I had ZERO dollars in my bank account before I started my undergrad. Now, 8 years and 3 degrees later, I still have ZERO dollars in my bank account. Actually, I have minus 150k in my bank account.
I had the help of my government. And for that I’m forever grateful. It wasn’t easy, but it was possible. If an immigrant kid raised by a single parent mother can do it, why can’t anyone else?
JUSTIN: There aren’t enough positions in psychology for every undergraduate psychology student and careers in psychology are so specialized that most of what is learned in an undergrad is either useless or so diluted that it requires years of specialization and study to turn it into something useful. I will never need this information in my life. At least I hope not. I can’t remember any of it.
And yes, university as an institution is important for developing strong members of society. But universities don’t market themselves as an environment to gain leadership experience or join clubs or make connections. They market themselves as institutions of higher learning. That’s laughable, considering how many students are assessed using multiple choice exams and other strictly “memorize and regurgitate” type assessment tools.
MIT is an institution of higher learning. Give students a real world problem and have them tackle it with the guidance and support of the professors. That’s what post-secondary education should be. And for most people it’s not. Most people go through an undergrad buying a bunch of textbooks, reading a whole lot, and regurgitating facts and information while rarely being asked to make judgements, interpretations, applications etc. until their 3rd or 4th year.

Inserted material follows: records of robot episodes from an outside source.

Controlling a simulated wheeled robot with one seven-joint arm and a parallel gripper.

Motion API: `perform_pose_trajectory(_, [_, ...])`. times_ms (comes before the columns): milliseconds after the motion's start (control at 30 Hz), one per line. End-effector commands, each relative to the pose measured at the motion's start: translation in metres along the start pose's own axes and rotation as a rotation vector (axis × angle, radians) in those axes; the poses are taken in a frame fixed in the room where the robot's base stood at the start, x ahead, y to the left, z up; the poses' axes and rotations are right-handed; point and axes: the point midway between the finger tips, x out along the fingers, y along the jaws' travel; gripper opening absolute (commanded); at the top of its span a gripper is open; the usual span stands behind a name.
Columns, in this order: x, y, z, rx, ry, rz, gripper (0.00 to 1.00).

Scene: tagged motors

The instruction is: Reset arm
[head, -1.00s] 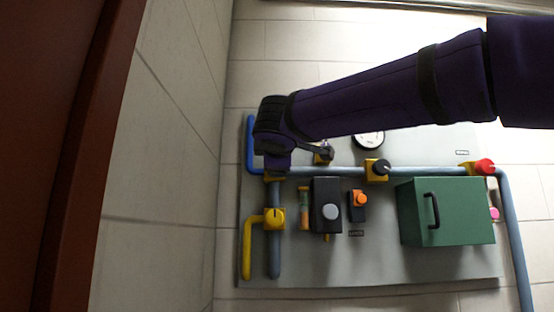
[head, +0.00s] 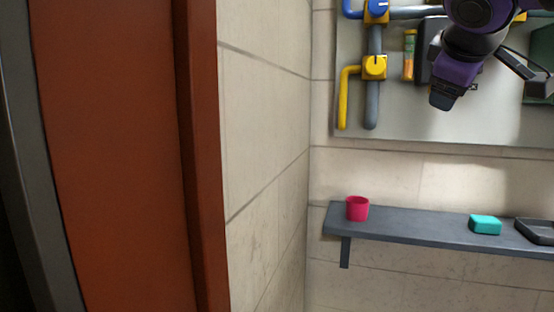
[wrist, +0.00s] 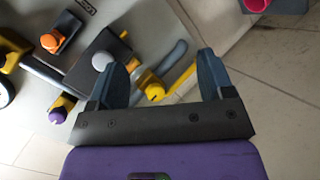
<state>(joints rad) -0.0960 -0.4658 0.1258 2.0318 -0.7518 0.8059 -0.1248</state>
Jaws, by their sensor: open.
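My gripper (wrist: 163,72) is open in the wrist view, with two dark blue-grey fingers wide apart and nothing between them. Past the fingers lie the grey wall panel and tiled surfaces. In the head view my purple and black arm comes in from the top right and hangs in front of the panel (head: 400,118). Its end partly hides the black box on the panel. No contact with the panel shows.
A yellow valve (head: 374,67) and a blue-knobbed valve (head: 376,11) sit on pipes at the panel's left. Below, a dark shelf (head: 420,228) holds a red cup (head: 357,208), a teal block (head: 485,224) and a black tray (head: 537,231). A red-brown door-like surface (head: 110,150) stands left.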

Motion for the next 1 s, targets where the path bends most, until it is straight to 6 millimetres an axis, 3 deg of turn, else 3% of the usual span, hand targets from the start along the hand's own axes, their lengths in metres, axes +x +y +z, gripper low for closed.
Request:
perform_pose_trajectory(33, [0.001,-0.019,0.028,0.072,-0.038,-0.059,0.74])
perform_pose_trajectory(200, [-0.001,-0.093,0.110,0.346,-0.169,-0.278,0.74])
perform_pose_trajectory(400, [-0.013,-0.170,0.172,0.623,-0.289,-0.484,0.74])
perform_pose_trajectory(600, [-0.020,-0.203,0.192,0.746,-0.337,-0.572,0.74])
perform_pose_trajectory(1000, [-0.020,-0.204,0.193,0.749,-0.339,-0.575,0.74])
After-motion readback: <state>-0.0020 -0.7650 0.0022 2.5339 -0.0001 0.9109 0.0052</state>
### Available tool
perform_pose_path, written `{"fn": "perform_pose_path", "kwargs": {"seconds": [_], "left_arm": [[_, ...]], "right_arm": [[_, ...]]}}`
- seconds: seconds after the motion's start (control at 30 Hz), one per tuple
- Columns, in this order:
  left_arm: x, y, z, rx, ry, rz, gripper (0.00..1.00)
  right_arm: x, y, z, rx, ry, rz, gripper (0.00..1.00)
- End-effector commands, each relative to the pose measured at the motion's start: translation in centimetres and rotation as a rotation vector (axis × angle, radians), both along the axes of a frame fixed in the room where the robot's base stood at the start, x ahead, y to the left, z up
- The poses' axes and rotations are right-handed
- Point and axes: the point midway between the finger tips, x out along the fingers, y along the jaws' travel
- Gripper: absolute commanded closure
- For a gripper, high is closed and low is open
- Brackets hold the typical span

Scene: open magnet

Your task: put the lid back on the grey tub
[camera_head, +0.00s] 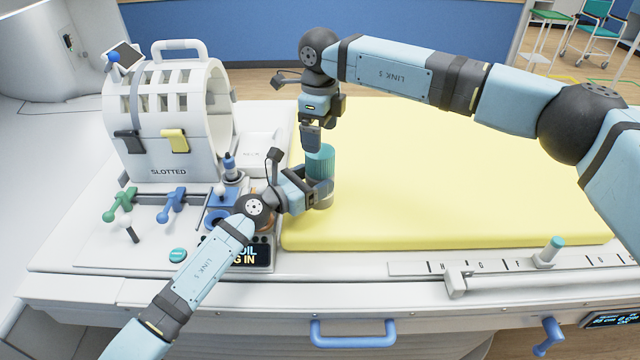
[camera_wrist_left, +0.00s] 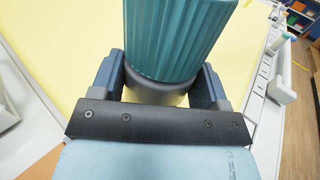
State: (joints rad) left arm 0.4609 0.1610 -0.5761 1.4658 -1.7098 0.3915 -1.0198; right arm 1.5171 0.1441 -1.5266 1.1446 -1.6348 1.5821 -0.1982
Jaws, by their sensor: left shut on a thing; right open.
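The grey tub (camera_head: 324,201) stands upright at the left edge of the yellow pad; it also shows in the wrist view (camera_wrist_left: 155,92). My left gripper (camera_head: 318,188) is shut on its grey body, one finger on each side (camera_wrist_left: 162,82). The teal ribbed lid (camera_head: 321,163) is on top of the tub and fills the upper middle of the wrist view (camera_wrist_left: 175,35). I cannot tell whether it is fully seated. My right gripper (camera_head: 312,140) is open, pointing down just above the lid. Its fingertips and the lid's top partly overlap in the head view, so contact is unclear.
The yellow pad (camera_head: 450,170) is clear to the right. A white slotted coil housing (camera_head: 170,150) stands at the left. Green and blue levers (camera_head: 170,208) and a small display (camera_head: 250,256) lie near my left arm. A ruled rail (camera_head: 500,264) runs along the front.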

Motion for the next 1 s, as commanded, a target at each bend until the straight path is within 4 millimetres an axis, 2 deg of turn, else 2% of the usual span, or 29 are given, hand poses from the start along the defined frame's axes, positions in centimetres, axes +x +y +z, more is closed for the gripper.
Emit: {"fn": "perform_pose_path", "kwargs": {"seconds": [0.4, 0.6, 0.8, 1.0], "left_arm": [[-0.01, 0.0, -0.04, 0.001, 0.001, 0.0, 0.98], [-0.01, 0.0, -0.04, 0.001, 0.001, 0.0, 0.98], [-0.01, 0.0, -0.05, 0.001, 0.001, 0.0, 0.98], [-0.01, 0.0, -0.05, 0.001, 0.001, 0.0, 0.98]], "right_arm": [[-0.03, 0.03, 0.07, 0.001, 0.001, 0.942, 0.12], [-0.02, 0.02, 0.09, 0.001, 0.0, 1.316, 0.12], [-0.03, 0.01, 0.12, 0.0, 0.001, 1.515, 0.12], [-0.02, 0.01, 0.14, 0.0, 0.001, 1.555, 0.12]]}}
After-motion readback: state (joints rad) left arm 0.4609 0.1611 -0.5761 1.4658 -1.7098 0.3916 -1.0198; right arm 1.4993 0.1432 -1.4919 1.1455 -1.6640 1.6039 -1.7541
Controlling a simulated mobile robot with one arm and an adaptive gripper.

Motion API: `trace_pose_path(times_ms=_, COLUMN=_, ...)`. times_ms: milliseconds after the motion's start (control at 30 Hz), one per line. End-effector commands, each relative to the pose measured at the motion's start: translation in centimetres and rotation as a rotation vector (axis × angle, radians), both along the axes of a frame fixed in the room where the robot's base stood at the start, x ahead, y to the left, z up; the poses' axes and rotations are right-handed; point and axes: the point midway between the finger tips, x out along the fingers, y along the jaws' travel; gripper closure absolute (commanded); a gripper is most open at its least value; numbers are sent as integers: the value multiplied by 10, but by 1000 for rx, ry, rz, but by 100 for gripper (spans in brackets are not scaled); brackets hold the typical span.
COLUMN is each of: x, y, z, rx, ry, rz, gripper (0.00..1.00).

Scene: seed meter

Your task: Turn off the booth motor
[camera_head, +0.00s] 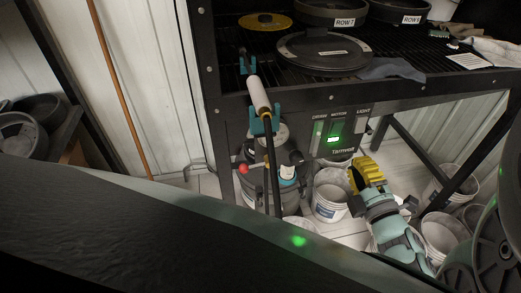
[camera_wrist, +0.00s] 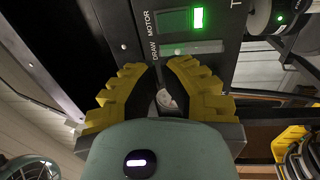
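The booth's control panel (camera_head: 338,138) is on the front of the dark metal bench, with switches labelled MOTOR and LIGHT and a third at the left. A green light (camera_head: 333,139) glows in the panel's middle, below the MOTOR label. In the wrist view the MOTOR switch (camera_wrist: 172,22) shows green beside a bright green light (camera_wrist: 198,18), and a second switch (camera_wrist: 192,49) lies nearer my fingers. My gripper (camera_head: 362,163), with yellow ribbed fingers, is just below and right of the panel. Contact with the panel cannot be told.
A hose with a white handle (camera_head: 259,95) hangs in a teal holder left of the panel. A vacuum canister (camera_head: 285,170) and white buckets (camera_head: 330,200) stand below. Round pans (camera_head: 324,52) sit on the bench top. A bench leg (camera_head: 400,145) is right of the panel.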

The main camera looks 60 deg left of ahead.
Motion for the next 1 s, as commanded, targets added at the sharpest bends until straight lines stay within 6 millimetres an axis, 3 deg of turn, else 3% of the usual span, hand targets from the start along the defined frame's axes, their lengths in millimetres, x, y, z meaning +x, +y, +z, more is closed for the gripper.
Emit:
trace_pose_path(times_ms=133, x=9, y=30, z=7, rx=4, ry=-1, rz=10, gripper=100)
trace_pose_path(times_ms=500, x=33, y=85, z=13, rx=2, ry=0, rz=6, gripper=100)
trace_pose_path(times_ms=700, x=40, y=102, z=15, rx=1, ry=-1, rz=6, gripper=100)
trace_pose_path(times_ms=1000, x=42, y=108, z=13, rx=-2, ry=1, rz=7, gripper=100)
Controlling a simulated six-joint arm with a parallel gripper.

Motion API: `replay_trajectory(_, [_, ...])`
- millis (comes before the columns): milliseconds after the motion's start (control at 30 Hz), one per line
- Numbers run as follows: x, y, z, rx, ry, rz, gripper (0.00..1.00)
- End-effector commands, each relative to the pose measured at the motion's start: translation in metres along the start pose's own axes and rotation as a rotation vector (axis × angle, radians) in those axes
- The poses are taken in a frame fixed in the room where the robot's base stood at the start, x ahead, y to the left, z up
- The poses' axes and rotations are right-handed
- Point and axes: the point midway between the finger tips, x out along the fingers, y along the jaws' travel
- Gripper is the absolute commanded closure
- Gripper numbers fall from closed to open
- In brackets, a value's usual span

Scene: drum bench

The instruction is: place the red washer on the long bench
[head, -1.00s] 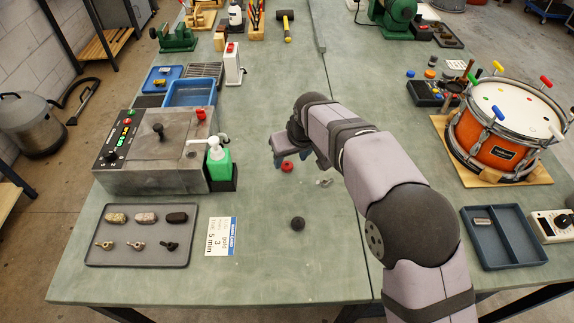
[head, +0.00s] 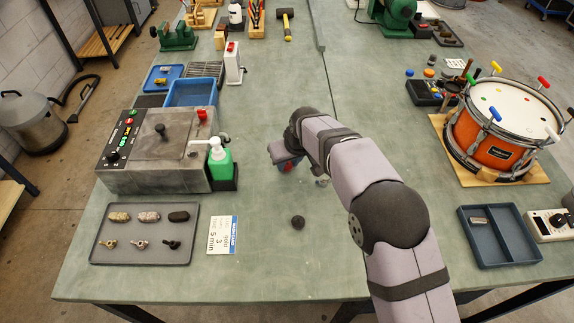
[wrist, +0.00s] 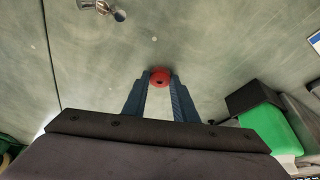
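The red washer (wrist: 161,77) sits between the fingertips of my gripper (wrist: 160,80) in the wrist view, with a blue finger against each side. The gap between the fingers matches its width, so my gripper is shut on it. In the head view only a little of the washer (head: 286,167) shows below my gripper (head: 288,164), mostly hidden by the fingers. It is at or just above the green top of the long bench (head: 265,265); I cannot tell which.
A small metal part (head: 322,181) lies close to the right of my gripper. A dark ball-like knob (head: 298,222) is on the bench nearer the front. A green bottle (head: 220,165) stands to the left.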

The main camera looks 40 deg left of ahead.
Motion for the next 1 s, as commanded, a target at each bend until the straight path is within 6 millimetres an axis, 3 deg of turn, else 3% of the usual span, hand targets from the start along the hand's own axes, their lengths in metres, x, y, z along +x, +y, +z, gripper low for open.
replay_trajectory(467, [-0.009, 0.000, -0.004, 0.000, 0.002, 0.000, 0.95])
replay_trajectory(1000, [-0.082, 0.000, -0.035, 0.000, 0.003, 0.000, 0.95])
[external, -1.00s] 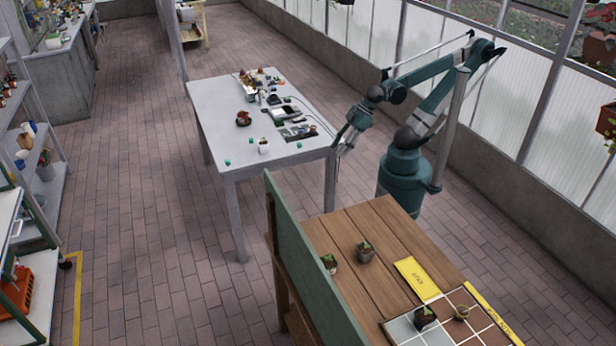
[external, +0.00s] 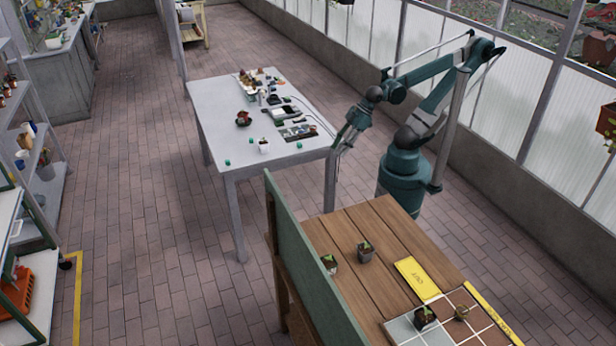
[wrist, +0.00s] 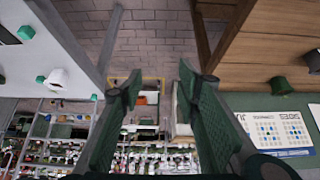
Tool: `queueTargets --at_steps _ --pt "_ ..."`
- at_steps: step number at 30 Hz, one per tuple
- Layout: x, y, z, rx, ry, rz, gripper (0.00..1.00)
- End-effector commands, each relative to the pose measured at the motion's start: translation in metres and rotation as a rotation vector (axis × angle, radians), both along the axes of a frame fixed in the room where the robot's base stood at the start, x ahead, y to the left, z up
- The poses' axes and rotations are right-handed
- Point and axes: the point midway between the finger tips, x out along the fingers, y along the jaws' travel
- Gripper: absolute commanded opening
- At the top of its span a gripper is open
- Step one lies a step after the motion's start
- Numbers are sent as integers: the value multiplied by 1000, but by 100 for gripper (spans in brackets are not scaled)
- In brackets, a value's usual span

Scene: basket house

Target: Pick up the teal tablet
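Three small teal pieces lie on the light grey table (external: 205,98): one near the front left corner (external: 226,163), one a little behind it (external: 228,139), and one near the right end (external: 299,145). They are too small to tell which is the tablet. Teal pieces also show at the left of the wrist view (wrist: 26,32). My gripper (external: 338,146) hangs beside the table's right edge, apart from the pieces. In the wrist view its two fingers (wrist: 160,82) are spread with nothing between them.
A white pot (external: 264,147) and a dark red pot (external: 243,119) stand near the teal pieces. Electronics (external: 298,131) and jars lie farther back. A wooden bench (external: 345,225) with potted plants and a green upright panel (external: 308,265) stands in front. Brick floor separates bench and table.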

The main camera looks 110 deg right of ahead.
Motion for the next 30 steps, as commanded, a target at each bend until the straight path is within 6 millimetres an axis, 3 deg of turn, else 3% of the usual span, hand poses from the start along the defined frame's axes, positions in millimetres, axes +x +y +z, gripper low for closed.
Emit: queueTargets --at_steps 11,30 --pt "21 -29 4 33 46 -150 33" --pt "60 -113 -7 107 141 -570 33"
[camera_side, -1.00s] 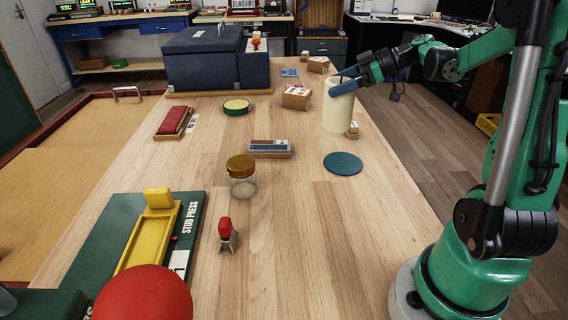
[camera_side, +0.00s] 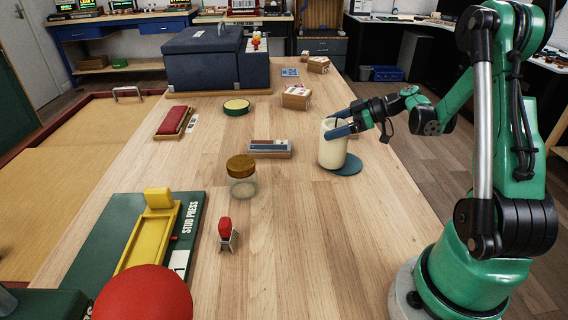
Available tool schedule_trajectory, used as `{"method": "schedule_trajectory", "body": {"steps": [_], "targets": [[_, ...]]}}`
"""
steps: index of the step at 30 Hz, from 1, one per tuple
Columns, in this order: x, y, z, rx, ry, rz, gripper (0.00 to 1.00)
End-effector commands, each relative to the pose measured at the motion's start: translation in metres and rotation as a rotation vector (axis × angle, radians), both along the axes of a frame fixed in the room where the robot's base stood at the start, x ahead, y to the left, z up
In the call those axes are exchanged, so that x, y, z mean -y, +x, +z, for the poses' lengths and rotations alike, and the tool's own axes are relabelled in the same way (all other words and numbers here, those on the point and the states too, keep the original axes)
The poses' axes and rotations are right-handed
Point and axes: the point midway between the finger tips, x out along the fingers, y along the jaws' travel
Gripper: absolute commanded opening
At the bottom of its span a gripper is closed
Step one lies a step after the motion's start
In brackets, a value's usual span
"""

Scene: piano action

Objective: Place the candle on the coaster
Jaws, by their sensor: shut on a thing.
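The candle (camera_side: 333,150) is a cream, upright cylinder right of the table's middle. The coaster (camera_side: 348,169) is a flat teal disc on the table. The candle covers the coaster's left part in this view, and its lower left edge reaches slightly past where the disc lies. I cannot tell whether its base touches the coaster or hangs just above it. My gripper (camera_side: 336,125) comes from the right with blue fingers around the candle's upper part and is shut on it. The far finger is partly hidden by the candle.
A glass jar with a gold lid (camera_side: 241,166) and a small grey-blue block on a wooden base (camera_side: 269,148) stand left of the candle. Cardboard boxes (camera_side: 296,98) lie behind it. A red-topped stamp (camera_side: 226,232) stands nearer. The table in front of the coaster is clear.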

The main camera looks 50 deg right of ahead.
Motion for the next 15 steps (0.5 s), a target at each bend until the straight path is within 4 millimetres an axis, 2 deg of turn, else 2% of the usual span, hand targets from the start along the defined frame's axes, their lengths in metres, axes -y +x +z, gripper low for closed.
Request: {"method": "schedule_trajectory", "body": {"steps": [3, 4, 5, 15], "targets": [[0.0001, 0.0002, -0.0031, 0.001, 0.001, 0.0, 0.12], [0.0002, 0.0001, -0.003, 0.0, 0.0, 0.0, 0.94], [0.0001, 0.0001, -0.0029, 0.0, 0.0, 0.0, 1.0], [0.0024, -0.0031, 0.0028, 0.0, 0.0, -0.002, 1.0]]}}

JORDAN: JP – I don’t disagree with your sentiment. Any can do it. That said, your family was still financially well off enough that you could incur the debt of school without hurting your mom or sister’s future. Not everyone can. Again though, just because its possible doesn’t make it right. You, JP, should not have to be debt 150K for the sake of getting a good job. I am not an economist but I do know there are ways of creating a society that can afford cheaper education.